While most of the pieces of that team were already in place before Yzerman's influence, he did bring in some players that were crucial in the Bolts' playoff run.
He re-signed Martin St. Louis, signed goaltender Dan Ellis and traded for goaltender Dwayne Roloson.
Roloson went 10-6 in the playoffs with a .918 save percentage and a 2.54 goals-against average. He was a crucial part of the Bolts' playoff success, battling save-for-save with Boston Bruin goaltender Tim Thomas.
The Bolts were plagued by injury last season, but Yzerman has done his best to fix the glaring weaknesses: goaltending and defense.

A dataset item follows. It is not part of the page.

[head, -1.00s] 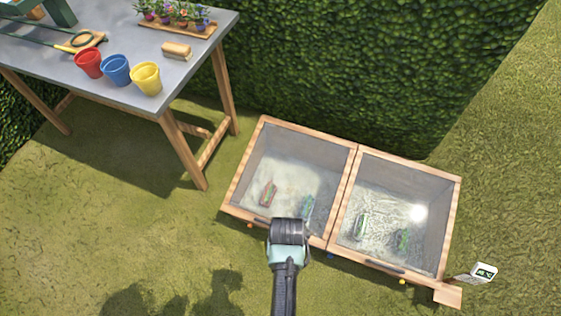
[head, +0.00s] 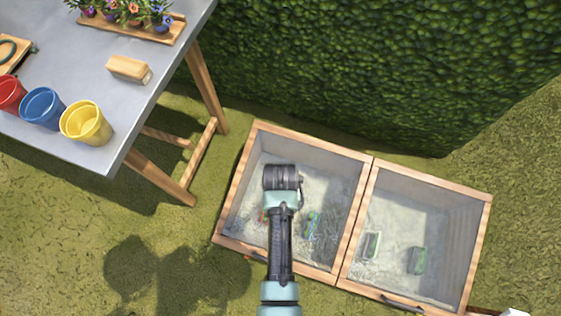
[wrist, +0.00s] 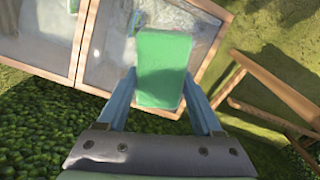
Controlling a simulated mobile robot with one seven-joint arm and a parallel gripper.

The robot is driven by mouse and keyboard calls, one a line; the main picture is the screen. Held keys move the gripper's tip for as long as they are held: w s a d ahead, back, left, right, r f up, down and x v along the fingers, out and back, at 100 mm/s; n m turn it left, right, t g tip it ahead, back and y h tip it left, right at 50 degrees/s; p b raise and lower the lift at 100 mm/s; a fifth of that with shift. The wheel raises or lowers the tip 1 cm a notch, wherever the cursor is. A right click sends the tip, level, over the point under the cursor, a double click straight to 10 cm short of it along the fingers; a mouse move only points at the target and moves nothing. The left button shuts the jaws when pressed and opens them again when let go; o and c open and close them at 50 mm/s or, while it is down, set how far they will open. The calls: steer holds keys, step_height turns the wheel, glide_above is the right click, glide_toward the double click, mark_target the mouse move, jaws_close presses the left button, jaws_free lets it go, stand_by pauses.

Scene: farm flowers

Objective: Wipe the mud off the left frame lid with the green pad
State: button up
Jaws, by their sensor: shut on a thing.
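The left frame lid (head: 338,222) is a clear pane in a wooden frame, lying closed over the left half of the cold frame. A hazy, pale film shows on it, and how much of this is mud I cannot tell. My arm reaches over this lid in the head view, hiding part of it. In the wrist view my gripper (wrist: 160,95) is shut on the green pad (wrist: 163,65), with a blue finger at each side. The pad is over the lid near its hedge side. Whether it touches the pane I cannot tell. The head view hides the pad.
The right frame lid (head: 420,230) lies directly beside it. Small plant-like things show under both panes. A table (head: 105,100) stands at left with red, blue and yellow (head: 85,124) pots and a wooden brush (head: 130,68). A hedge (head: 380,70) rises behind.

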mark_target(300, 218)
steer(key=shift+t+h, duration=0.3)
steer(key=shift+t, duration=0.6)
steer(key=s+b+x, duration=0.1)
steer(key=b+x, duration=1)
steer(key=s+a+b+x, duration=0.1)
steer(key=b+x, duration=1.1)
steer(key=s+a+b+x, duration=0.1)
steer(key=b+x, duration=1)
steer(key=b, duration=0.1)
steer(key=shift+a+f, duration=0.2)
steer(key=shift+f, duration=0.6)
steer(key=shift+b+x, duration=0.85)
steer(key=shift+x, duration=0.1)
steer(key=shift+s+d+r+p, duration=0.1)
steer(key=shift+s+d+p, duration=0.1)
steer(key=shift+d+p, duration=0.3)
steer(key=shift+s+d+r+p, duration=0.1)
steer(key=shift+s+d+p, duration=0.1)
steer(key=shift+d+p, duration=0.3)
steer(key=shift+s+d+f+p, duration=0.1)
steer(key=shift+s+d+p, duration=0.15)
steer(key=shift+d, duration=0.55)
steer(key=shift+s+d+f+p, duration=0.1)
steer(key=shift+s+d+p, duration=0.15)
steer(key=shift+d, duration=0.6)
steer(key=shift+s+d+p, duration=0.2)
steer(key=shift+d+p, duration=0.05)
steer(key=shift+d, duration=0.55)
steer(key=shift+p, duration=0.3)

Yzerman signed arguably the second-best defenseman on the free-agent market this offseason in Matt Carle. He also snared defenseman Sami Salo and selected Slater Koekkoek with the 10th overall pick in the draft.
The Bolts also traded for Anders Lindback, a 24-year-old goaltender from Nashville, to work in tandem with Mathieu Garon.
Garon, 34, injured his groin last season and had a .901 save percentage to accompany a 23-16-4 record.
Tampa Bay has improved drastically from the 2011-12 season, largely due to Yzerman's control as GM.
Thanks to Yzerman, the Bolts have a great combination of young guns and veteran leadership necessary to make a Stanley Cup run.
The question in Tampa Bay seems to no longer be can the Lightning get back to the glory of 2004, but when?